Lots of people do this. Yes, it needs to be the right horse but lots of people do this.

These are "the people" I sold my Shotgun to. They like to go trail riding a couple times a month as in, go with family and friends, and drink a beer while you ride. True leisure trail riding! And they don't have time to ride the horses in-between so their horses need to be able to sit for weeks at a time, then hop on and go. My Shotgun can do that so that's why I called them when I was looking for a new home for him. (And don't get me wrong, they take great, great care of their horses so I knew it would be a good home for him.) And they love him. They send me pictures and videos once in a while. Last ones were two little girls (maybe around age 8??) that were learning to ride on him and having a blast. But he's one of those true horses that you can just walk around with slack in the reins and whole time and he's just going to stay at a steady walk. And one of those true ones that can sit for months, and you hop on and go without a worry.

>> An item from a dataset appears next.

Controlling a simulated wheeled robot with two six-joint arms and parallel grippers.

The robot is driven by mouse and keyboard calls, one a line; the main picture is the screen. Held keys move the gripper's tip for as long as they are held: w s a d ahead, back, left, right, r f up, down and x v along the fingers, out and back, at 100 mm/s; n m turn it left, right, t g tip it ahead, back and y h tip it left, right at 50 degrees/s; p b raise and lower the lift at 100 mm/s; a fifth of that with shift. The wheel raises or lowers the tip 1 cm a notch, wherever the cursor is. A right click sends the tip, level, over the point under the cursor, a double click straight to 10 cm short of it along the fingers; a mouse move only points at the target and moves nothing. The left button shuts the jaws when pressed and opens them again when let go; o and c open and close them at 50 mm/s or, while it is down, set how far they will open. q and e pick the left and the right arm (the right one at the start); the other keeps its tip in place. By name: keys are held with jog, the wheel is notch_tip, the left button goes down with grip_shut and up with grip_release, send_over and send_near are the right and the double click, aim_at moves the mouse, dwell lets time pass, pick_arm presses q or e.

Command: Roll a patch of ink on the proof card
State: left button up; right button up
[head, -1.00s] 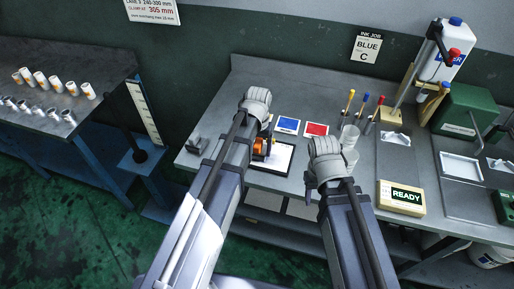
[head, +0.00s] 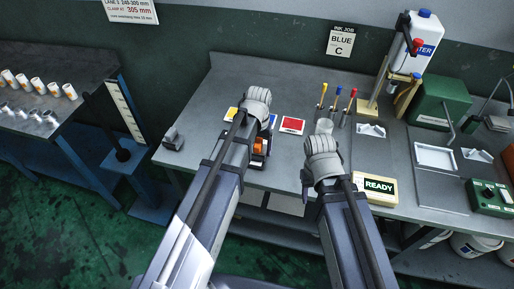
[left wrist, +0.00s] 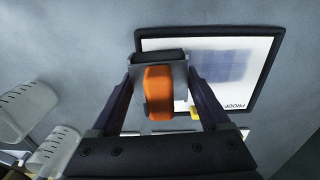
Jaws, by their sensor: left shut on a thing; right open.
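My left gripper (left wrist: 160,95) is shut on the roller (left wrist: 160,92), which has an orange body and a dark grey part at its end. In the left wrist view the roller overlaps the left part of the black-framed proof card (left wrist: 258,78). Contact with the card cannot be told. A pale blue-grey patch (left wrist: 222,66) shows on the white card. In the head view my left arm hides nearly all of the card, and the orange roller (head: 262,146) shows beside the arm.
A red ink pad (head: 292,125) lies behind, with blue and yellow pads partly hidden by my left arm. Several coloured-handled tools (head: 337,100) stand behind my right arm. A READY box (head: 376,188) and white tray (head: 435,157) are to the right.

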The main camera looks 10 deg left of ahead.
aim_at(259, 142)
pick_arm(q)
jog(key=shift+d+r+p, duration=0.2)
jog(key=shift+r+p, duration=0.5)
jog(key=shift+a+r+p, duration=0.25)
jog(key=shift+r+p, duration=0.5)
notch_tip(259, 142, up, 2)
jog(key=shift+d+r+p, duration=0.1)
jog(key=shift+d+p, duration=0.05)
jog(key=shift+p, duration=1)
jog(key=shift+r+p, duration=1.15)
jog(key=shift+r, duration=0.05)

When I'm on a trail ride, I'm constantly scanning, with every sense I can use, to figure out what scary thing is about to appear that would worry the horse. Because I need to be prepared in case he spooks.
Hmmmmm, and I would counter, that you might very well be creating the spook.

Your horse can sense that you are constantly scanning up there. Thus, they are going to constantly scan and "look" for something to be scared of. Because you are.

Just a thought!!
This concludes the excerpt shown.